L'idéal et l'efficacité
par Alain Houziaux (mai 00)
Que veut-on dire quand on dit de quelqu'un : "il a bien agi" ?
En fait, je vois trois manières de le définir. Je vais donc présenter trois conceptions différentes de la morale.
- "Bien agir" peut signifier : agir en tenant compte de l'ordre naturel des choses et des êtres qui s'est stabilisé depuis des millénaires et qui a été sans doute voulu à l'origine par Dieu. L'homme est le chef de la femme et que la femme doit lui être soumise, les enfants doivent respecter leurs parents et les serviteurs leurs maîtres (St-Paul). Dans cette manière de voir les choses, ce qui est premier et décisif, c'est le principe de "réalité". Il faut respecter la nature et la réalité des choses. L'immoralité, c'est l'utopie.

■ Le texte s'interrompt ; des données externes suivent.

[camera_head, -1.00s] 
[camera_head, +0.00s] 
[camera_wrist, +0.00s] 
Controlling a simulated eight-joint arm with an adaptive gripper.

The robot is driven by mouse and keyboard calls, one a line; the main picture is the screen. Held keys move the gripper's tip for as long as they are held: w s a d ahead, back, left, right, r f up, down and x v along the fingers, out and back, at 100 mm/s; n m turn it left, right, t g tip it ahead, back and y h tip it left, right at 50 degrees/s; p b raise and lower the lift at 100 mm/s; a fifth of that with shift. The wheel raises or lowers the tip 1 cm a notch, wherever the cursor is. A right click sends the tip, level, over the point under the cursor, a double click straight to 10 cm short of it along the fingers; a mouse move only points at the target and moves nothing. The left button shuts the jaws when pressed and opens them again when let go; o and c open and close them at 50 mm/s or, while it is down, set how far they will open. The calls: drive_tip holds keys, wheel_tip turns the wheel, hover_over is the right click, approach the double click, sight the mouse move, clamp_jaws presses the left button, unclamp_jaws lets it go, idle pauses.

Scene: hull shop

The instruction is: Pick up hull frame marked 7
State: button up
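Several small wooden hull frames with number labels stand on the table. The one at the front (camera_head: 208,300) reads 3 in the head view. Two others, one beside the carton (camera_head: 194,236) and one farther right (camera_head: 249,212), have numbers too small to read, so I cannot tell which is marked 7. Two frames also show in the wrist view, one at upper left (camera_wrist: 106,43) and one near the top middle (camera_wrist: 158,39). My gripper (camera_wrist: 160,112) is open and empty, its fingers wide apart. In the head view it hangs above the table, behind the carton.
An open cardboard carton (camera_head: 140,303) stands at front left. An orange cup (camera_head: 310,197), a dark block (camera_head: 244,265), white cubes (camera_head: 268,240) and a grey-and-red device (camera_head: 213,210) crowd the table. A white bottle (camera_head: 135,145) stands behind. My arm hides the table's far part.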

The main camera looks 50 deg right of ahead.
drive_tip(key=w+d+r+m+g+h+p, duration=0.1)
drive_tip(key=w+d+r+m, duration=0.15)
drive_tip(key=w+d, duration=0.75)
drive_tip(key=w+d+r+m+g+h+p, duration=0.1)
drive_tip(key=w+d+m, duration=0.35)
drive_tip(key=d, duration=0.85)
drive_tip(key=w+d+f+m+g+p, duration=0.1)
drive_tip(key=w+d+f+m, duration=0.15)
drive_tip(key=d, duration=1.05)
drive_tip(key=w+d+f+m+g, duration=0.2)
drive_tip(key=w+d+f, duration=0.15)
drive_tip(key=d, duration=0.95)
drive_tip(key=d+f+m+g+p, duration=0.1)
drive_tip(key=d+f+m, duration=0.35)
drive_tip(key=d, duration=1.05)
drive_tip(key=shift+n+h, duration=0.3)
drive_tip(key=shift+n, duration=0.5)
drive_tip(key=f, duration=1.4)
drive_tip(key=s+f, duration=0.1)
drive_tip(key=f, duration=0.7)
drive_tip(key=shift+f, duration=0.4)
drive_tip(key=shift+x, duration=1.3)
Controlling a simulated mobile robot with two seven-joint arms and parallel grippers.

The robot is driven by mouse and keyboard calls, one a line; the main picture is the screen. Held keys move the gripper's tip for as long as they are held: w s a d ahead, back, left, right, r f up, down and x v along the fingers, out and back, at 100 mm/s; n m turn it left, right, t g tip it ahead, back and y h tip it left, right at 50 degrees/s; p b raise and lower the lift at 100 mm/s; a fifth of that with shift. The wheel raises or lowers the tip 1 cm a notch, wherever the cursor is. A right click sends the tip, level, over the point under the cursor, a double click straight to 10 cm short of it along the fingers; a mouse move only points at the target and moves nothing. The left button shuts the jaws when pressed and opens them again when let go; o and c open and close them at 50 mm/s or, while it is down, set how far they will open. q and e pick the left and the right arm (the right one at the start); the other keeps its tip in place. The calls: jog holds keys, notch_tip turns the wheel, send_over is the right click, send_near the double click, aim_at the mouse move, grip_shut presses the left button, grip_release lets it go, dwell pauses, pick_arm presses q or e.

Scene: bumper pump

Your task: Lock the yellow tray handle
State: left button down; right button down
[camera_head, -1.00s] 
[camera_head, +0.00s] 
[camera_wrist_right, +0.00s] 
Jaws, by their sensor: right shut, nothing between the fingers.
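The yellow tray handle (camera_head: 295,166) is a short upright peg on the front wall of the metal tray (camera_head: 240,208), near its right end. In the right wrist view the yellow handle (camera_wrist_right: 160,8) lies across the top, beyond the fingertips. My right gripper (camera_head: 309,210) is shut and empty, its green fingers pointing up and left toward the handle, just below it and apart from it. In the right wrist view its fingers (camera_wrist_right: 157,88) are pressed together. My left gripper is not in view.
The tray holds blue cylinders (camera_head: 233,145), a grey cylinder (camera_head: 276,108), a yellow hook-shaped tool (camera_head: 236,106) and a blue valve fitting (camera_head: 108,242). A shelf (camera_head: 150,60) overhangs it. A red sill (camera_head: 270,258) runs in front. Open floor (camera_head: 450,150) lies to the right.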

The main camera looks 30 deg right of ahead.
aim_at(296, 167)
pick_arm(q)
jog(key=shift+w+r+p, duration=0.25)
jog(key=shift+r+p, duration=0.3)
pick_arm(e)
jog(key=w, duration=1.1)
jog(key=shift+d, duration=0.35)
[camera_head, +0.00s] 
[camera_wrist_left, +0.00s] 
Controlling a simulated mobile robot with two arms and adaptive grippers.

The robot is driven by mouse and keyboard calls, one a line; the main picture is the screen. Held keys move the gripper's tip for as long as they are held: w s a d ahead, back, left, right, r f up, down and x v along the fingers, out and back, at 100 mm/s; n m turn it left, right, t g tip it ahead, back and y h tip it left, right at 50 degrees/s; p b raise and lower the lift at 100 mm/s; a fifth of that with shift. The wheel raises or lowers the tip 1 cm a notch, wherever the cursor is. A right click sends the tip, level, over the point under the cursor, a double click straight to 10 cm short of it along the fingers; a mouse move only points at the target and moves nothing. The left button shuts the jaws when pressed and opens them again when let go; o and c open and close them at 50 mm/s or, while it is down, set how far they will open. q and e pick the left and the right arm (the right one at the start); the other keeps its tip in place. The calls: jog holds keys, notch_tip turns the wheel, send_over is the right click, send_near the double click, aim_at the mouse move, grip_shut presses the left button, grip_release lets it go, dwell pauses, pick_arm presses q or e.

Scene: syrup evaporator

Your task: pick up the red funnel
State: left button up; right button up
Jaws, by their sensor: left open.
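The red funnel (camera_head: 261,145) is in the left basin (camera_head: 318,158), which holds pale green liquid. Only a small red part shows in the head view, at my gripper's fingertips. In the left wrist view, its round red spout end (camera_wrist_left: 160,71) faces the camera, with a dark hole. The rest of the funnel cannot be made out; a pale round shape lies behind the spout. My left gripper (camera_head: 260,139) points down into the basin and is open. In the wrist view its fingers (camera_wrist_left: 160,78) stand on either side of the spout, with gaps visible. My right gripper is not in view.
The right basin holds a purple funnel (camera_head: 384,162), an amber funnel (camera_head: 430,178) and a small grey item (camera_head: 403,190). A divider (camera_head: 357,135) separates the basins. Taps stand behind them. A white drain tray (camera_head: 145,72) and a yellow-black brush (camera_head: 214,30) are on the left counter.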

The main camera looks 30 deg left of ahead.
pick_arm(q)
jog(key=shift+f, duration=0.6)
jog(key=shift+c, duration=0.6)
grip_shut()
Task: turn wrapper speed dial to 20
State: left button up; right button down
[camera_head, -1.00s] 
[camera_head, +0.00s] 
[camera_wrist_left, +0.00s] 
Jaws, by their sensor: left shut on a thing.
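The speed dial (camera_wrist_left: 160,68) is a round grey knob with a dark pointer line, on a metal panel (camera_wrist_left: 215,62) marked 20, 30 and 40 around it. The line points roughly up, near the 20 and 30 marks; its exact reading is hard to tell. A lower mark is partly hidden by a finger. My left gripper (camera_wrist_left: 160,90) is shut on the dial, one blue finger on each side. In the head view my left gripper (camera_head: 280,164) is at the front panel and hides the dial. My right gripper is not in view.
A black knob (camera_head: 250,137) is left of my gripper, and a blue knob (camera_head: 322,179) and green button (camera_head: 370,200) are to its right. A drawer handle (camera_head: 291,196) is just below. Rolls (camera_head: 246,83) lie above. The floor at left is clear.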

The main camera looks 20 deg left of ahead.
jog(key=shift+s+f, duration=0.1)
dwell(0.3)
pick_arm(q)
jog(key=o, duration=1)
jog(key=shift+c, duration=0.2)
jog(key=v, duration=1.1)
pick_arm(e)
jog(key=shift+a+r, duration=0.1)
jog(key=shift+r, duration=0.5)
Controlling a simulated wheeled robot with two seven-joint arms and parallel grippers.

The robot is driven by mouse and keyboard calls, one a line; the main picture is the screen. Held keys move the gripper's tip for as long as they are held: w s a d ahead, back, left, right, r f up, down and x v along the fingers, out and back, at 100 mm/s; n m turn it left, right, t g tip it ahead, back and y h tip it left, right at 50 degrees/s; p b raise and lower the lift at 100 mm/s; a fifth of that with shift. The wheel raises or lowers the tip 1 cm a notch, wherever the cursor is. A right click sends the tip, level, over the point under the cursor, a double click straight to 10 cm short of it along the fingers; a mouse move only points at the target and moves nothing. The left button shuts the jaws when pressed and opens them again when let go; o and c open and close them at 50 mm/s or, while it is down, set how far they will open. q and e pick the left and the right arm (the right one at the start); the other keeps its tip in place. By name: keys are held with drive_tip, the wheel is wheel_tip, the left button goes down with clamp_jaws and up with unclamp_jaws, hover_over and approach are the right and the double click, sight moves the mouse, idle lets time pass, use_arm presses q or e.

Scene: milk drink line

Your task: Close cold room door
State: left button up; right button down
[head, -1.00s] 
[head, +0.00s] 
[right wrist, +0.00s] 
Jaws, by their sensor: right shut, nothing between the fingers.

Même si cela peut surprendre, on peut considérer que la démocratie qui consiste à prendre les gens comme ils sont et à gouverner en fonction de leur nature relève de cette éthique de la réalité. De même, l'écologie, c'est-à-dire le respect de l'environnement naturel va dans le même sens. Et aussi l'apartheid puisqu'il respecte la différence de nature, de culture et d'histoire, des noirs et des blancs, des Serbes et des Kosovars ... Cette éthique est donc une éthique conservatrice, sans que ce mot ait ici un sens péjoratif.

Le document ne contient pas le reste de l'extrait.